▶ _Stated problem_
Restate each of the lines below word for word and drop every picture.

──────────

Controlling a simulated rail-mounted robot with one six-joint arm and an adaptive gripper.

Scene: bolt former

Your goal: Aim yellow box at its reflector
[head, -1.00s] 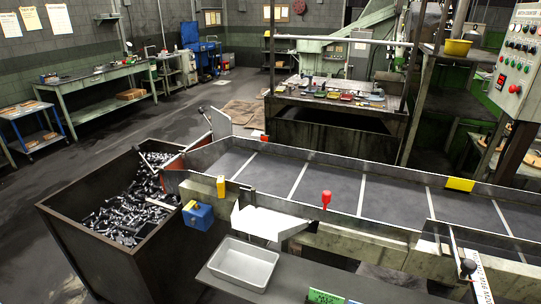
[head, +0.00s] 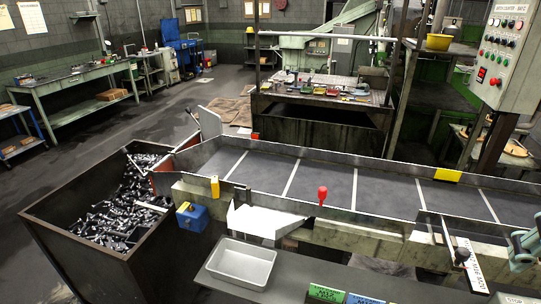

──────────

▶ _Written response_
Controlling a simulated rail-mounted robot with one six-joint arm and an adaptive gripper.

Scene: bolt former

Your goal: Aim yellow box at its reflector
[head, -1.00s] 
[head, +0.00s] 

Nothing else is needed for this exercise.